Saat itu lampu dalam keadaan dimatikan, sementara wajah Afnan memancarkan cahaya
di tengah kegelapan malam. Dia melihat kepadaku kemudian tersenyum. Dia berkata:
“Ummi, kemarilah, aku mau menceritakan sebuah mimpi yang telah kulihat.”
Kukatakan: “(Mimpi) yang baik Insya Allah.” Dia berkata: “Aku melihat diriku
sebagai pengantin di hari pernikahanku, aku mengenakan gaun berwarna putih yang
lebar. Engkau, dan keluargaku, kalian semua berada disekelilingku. Semuanya
berbahagia dengan pernikahanku, kecuali engkau ummi.”
Akupun bertanya kepadanya: “Bagaimana menurutmu tentang tafsir mimpimu
tersebut.” Dia menjawab: “Aku menyangka, bahwasannya aku akan meninggal, dan
mereka semua akan melupakanku, dan hidup dalam kehidupan mereka dalam keadaan
berbahagia kecuali engkau ummi. Engkau terus mengingatku, dan bersedih atas
perpisahanku.” Benarlah apa yang dikatakan Afnan. Aku sekarang ini, saat aku
menceritakan kisah ini, aku menahan sesuatu yang membakar dari dalam diriku,
setiap kali aku mengingatnya, akupun bersedih atasnya.

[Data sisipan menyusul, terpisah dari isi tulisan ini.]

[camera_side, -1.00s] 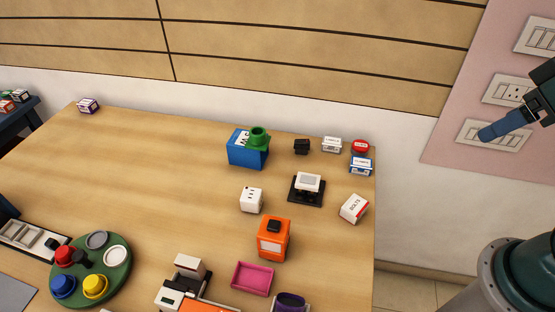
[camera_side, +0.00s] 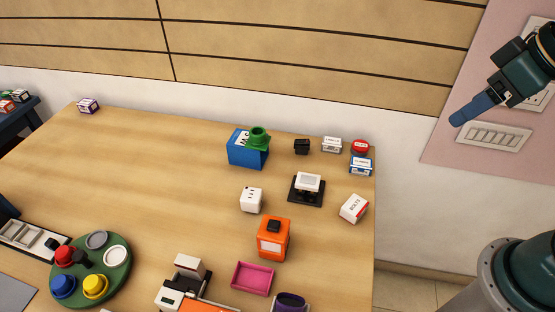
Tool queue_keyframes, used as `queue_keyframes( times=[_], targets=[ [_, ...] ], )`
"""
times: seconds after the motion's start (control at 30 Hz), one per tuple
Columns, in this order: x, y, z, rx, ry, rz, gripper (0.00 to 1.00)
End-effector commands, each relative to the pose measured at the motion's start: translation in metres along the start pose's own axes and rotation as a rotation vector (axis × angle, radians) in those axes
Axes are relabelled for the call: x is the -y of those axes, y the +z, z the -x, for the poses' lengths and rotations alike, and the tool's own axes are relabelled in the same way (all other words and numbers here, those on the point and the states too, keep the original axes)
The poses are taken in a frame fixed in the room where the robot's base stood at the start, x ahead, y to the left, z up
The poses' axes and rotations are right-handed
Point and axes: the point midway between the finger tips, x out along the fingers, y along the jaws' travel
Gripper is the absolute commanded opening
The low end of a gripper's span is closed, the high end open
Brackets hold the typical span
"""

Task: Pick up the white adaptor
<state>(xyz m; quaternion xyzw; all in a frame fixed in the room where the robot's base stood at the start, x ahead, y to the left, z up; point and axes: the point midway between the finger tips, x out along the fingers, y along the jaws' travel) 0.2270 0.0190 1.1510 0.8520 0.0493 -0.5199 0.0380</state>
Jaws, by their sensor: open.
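A white cube-like block with small dark holes, which looks like the white adaptor (camera_side: 251,199), sits upright on the wooden table (camera_side: 165,170) near the middle of the view. Nothing covers it. My gripper (camera_side: 468,112) is at the upper right, high in front of the pink wall panel. It is open and empty, well apart from the adaptor. Its fingers overlap in this view, so the gap between them does not show.
A blue box with a green top (camera_side: 246,152) stands behind the adaptor. An orange box (camera_side: 273,239) stands in front, and a white piece on a black base (camera_side: 307,190) to the right. A pink tray (camera_side: 252,279) and a green round tray (camera_side: 120,275) lie nearer the front.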

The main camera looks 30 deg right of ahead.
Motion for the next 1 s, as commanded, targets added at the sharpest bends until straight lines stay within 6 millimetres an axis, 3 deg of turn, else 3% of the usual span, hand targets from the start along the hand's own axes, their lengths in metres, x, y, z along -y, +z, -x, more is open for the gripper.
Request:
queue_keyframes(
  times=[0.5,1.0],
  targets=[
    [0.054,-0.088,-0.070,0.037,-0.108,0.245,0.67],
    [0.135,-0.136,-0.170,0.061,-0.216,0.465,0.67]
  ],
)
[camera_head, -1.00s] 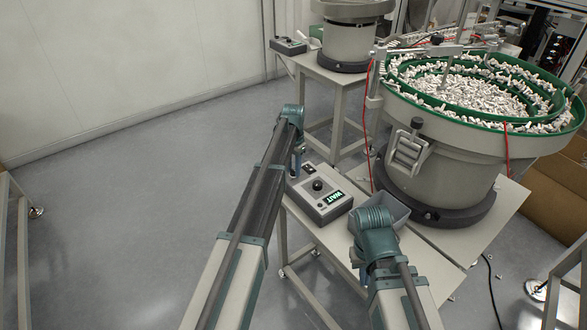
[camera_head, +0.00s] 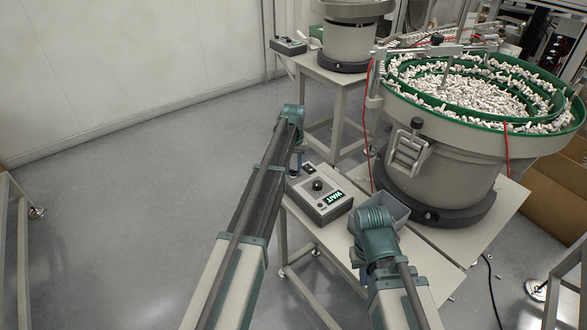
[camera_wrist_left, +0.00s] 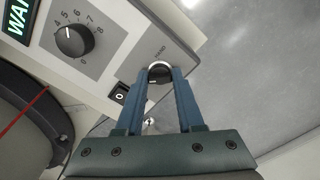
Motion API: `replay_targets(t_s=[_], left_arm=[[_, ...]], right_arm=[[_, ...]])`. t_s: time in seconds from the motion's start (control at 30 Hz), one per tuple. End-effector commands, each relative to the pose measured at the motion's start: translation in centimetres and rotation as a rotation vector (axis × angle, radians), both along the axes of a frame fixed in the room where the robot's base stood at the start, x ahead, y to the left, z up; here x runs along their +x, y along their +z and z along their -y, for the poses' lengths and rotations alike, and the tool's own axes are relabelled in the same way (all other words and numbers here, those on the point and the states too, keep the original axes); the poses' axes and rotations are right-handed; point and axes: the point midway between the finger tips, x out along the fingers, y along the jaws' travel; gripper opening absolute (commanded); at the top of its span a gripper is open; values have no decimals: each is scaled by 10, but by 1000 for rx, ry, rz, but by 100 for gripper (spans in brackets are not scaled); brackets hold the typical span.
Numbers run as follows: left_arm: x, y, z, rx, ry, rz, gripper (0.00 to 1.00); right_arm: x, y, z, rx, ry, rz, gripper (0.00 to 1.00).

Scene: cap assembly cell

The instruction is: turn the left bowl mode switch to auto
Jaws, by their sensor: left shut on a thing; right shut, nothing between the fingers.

Pada suatu hari, aku duduk dekat dengan Afnan, aku, dan ibuku. Saat itu Afnan
berbaring di atas ranjangnya kemudian dia terbangun. Dia berkata: “Ummi,
mendekatlah kepadaku, aku ingin menciummu.” Maka diapun menciumku. Kemudian dia
berkata: “Aku ingin mencium pipimu yang kedua.” Akupun mendekat kepadanya, dan
dia menciumku, kemudian kembali berbaring di atas ranjangnya. Ibuku berkata
kepadanya: “Afnan, ucapkanlah la ilaaha illallah.”
Maka dia berkata: “Asyhadu alla ilaaha illallah.”
Kemudian dia menghadapkan wajah ke arah qiblat dan berkata: “Asyhadu allaa
ilaaha illallaah.” Dia mengucapkannya sebanyak 10 kali. Kemudian dia berkata:
“Asyhadu allaa ilaaha illallahu wa asyhadu anna muhammadan rasuulullaah.” Dan
keluarlah rohnya.
Maka kamar tempat dia meninggal di dalamnya dipenuhi oleh aroma minyak kasturi
selama 4 hari. Aku tidak mampu untuk tabah, keluargaku takut akan terjadi
sesuatu terhadap diriku. Maka merekapun meminyaki kamar tersebut dengan aroma
lain sehingga aku tidak bisa lagi mencium aroma Afnan. Dan tidak ada yang aku
katakan kecuali alhamdulillahi rabbil ‘aalamin.